> _DATA EXTRACT_
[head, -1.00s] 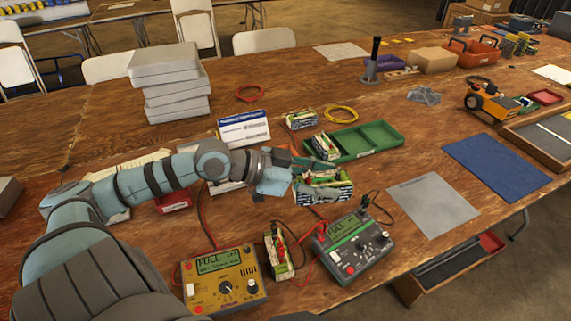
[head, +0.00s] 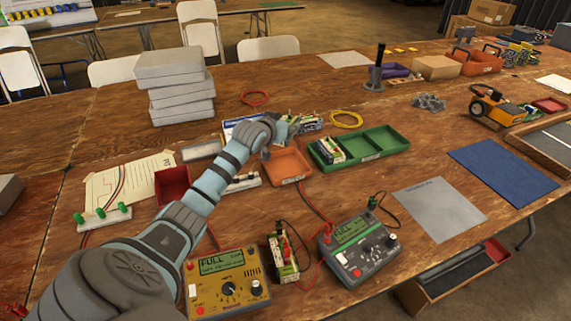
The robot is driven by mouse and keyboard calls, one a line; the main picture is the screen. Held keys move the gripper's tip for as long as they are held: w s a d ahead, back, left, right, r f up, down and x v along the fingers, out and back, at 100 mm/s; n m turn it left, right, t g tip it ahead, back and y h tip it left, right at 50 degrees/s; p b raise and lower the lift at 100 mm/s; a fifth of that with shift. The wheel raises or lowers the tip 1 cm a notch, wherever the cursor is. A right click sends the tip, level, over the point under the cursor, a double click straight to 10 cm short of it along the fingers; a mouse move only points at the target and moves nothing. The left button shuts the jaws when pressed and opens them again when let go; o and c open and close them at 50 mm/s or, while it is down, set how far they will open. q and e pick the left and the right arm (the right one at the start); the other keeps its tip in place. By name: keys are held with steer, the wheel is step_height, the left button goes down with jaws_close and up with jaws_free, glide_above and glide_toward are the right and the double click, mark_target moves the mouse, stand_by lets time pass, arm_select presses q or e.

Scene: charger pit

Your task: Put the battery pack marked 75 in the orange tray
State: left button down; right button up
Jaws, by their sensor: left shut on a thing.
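My left gripper (head: 293,126) is beyond the orange tray (head: 288,167) and shut on a battery pack (head: 311,122), partly hidden by the fingers. Its marking is too small to read. I cannot tell whether it touches the table, or whether a second pack overlaps it there. The orange tray shows no pack in its visible part; my arm passes just left of it. Another pack (head: 330,150) stands in the left part of the green tray (head: 385,140). A further pack (head: 284,255) with red and black leads stands between the two chargers. My right gripper is out of view.
The yellow charger (head: 222,285) and grey charger (head: 357,250) stand in front, both reading FULL. Leads cross the table near them. A grey mat (head: 438,208) is bare.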

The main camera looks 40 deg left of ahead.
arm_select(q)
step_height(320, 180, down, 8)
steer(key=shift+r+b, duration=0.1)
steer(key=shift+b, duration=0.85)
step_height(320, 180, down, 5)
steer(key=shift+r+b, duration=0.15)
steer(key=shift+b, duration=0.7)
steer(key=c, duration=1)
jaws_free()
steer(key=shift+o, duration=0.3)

> _WRITTEN REQUEST_
Look over the listing above. Pick out and copy every line that includes "button".

> _SOLUTION TO THIS TASK_
The robot is driven by mouse and keyboard calls, one a line; the main picture is the screen. Held keys move the gripper's tip for as long as they are held: w s a d ahead, back, left, right, r f up, down and x v along the fingers, out and back, at 100 mm/s; n m turn it left, right, t g tip it ahead, back and y h tip it left, right at 50 degrees/s; p b raise and lower the lift at 100 mm/s; a fifth of that with shift. The wheel raises or lowers the tip 1 cm a notch, wherever the cursor is. A right click sends the tip, level, over the point under the cursor, a double click straight to 10 cm short of it along the fingers; a mouse move only points at the target and moves nothing. The left button shuts the jaws when pressed and opens them again when let go; o and c open and close them at 50 mm/s or, while it is down, set how far they will open. q and e pick the left and the right arm (the right one at the start); the other keeps its tip in place. By name: keys are held with steer, the wheel is step_height, the left button goes down with jaws_close and up with jaws_free, glide_above and glide_toward are the right and the double click, mark_target moves the mouse, stand_by lets time pass, arm_select presses q or e.
State: left button down; right button up

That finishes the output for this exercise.